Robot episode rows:
____

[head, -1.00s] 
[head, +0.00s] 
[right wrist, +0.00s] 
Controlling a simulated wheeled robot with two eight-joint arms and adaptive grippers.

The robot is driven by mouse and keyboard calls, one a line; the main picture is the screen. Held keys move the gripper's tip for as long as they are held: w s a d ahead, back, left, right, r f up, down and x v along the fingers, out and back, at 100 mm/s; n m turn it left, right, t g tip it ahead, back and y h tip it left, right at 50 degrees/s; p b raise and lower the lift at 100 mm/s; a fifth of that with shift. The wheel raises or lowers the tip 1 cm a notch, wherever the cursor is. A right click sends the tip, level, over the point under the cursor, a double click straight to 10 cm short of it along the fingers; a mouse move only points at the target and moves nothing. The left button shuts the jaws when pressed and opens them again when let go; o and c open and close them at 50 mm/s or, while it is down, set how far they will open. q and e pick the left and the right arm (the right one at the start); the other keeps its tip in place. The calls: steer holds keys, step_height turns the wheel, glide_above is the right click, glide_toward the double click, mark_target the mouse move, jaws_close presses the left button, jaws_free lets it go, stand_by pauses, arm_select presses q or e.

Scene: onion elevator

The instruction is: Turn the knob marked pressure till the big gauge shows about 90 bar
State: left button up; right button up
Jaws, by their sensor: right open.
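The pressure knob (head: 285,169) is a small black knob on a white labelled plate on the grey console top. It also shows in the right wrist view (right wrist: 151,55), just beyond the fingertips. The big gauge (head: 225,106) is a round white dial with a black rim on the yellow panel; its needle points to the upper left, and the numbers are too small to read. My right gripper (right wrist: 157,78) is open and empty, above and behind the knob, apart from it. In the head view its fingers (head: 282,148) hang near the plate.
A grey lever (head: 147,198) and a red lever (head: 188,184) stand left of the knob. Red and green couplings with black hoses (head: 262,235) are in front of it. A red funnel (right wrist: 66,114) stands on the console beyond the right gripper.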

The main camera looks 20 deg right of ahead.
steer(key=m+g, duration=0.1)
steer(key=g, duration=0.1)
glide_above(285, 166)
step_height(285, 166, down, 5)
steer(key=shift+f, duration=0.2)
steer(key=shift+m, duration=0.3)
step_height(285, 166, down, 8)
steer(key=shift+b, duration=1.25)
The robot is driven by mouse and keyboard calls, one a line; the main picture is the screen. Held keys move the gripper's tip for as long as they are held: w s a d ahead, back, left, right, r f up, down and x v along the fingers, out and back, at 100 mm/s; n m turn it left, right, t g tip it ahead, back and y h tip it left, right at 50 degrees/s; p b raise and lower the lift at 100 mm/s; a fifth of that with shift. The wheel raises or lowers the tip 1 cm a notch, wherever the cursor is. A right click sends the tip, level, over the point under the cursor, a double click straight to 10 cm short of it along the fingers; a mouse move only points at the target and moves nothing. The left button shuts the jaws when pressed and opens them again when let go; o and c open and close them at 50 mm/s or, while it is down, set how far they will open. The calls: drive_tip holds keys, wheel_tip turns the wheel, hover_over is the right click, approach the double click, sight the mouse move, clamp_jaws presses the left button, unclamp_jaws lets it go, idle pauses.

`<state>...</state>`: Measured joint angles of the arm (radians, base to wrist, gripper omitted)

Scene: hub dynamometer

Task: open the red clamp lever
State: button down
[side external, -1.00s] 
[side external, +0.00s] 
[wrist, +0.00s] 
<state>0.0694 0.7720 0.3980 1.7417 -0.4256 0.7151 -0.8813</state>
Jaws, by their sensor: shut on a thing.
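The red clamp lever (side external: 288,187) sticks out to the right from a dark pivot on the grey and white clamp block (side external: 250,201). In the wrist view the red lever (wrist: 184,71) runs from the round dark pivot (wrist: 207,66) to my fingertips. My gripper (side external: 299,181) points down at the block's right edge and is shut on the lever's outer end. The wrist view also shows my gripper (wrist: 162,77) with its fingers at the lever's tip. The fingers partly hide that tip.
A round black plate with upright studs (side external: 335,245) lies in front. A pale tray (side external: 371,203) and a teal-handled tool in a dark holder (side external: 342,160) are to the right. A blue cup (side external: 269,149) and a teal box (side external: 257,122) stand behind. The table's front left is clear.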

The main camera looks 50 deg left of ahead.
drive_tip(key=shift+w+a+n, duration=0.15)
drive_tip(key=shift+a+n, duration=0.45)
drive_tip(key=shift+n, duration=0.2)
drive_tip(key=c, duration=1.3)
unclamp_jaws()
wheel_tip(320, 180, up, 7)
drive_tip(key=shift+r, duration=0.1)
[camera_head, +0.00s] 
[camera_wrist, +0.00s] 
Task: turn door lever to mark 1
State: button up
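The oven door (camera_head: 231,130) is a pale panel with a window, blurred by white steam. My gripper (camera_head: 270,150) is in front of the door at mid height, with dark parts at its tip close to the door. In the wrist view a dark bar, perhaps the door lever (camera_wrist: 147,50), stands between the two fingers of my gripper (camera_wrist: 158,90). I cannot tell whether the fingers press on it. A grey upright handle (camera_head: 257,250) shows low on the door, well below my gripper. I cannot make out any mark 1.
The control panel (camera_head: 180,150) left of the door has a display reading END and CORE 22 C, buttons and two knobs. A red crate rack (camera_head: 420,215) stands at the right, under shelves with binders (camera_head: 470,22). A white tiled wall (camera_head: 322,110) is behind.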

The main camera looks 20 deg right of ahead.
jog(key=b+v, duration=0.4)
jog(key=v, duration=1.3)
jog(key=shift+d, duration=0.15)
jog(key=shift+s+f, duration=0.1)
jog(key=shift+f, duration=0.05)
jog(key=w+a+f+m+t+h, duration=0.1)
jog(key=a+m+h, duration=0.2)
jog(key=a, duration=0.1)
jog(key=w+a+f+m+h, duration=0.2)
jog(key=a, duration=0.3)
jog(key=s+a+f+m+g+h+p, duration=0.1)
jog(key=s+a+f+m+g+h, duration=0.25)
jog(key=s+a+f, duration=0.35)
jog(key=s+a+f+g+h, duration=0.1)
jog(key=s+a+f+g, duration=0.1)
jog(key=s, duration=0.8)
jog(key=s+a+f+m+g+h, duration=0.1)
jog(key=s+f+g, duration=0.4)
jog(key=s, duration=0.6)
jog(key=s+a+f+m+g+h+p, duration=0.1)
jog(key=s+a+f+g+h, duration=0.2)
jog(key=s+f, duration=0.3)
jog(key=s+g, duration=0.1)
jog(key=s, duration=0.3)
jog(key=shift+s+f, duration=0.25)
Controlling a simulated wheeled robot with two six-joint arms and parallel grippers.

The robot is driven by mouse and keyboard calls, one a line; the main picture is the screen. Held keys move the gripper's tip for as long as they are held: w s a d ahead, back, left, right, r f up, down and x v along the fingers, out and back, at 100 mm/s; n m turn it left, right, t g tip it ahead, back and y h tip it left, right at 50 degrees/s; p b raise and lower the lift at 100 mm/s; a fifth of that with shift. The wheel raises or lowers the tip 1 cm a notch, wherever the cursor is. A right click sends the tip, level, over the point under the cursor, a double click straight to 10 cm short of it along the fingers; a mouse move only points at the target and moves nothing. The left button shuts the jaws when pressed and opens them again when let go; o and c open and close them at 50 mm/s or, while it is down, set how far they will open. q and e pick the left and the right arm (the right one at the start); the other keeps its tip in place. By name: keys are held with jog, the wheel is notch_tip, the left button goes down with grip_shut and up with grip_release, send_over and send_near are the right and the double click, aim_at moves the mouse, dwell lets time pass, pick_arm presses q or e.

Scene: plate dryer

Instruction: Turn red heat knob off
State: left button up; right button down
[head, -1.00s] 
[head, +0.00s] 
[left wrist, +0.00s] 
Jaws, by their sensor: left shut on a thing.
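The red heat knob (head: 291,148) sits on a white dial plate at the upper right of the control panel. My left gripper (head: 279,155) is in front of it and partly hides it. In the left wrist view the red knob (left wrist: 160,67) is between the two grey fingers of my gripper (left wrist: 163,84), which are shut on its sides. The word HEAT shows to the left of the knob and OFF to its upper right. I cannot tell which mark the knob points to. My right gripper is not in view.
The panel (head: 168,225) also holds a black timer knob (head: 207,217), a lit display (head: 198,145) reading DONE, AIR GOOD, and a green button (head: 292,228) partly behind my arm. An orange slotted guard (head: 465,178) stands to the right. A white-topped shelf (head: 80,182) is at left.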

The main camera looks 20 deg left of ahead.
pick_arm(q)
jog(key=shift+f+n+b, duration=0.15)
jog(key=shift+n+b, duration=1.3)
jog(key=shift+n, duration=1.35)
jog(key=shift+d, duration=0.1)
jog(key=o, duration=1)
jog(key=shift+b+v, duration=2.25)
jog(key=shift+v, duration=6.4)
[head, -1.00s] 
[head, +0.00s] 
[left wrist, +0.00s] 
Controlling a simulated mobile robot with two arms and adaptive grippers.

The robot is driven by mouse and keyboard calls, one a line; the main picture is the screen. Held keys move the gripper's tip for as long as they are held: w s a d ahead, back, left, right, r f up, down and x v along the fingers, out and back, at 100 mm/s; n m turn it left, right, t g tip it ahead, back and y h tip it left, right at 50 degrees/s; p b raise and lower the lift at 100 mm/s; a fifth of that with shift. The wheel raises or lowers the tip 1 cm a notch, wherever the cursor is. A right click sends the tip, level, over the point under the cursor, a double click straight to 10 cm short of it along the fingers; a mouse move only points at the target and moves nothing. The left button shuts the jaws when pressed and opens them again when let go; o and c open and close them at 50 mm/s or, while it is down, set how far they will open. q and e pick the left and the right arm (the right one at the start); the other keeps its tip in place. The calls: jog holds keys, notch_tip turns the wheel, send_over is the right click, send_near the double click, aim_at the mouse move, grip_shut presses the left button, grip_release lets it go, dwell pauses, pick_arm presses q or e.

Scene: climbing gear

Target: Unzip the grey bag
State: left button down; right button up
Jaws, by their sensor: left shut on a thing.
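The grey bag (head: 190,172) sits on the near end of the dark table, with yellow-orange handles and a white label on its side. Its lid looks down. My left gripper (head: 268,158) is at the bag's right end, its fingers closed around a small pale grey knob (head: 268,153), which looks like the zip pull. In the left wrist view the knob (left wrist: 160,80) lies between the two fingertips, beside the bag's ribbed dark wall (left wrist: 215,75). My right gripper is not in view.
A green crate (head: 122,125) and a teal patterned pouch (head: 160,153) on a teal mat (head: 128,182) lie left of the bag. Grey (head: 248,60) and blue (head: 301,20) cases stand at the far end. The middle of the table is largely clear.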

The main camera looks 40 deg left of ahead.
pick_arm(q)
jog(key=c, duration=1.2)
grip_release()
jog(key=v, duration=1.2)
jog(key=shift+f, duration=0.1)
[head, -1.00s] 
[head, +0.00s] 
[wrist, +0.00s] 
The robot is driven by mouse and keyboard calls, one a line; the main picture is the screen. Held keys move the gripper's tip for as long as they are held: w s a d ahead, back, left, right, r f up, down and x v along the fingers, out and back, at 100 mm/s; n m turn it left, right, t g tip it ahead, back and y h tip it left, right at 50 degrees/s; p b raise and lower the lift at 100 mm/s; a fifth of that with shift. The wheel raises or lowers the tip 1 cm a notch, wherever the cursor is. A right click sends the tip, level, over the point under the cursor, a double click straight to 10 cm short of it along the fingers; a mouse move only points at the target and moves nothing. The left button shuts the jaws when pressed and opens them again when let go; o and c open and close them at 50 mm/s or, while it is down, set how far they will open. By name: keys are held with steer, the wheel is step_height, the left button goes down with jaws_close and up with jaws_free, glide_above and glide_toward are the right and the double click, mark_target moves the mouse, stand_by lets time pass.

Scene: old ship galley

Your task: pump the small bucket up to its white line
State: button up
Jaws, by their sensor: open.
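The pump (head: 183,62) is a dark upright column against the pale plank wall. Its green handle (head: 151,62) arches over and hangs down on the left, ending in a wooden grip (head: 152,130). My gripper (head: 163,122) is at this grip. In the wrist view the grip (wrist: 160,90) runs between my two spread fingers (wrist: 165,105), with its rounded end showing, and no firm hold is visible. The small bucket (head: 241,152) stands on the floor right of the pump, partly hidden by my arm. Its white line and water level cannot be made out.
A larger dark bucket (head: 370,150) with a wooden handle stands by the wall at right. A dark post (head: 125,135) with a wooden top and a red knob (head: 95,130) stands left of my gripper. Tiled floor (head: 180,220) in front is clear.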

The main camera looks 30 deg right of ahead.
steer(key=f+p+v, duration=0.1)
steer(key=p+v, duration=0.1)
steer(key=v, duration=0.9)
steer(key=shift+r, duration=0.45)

____

> _TASK DETAILS_
Check every line of the material for the string "adaptive" and give the number of lines that have it, without anything else.

> _FINAL RESULT_
2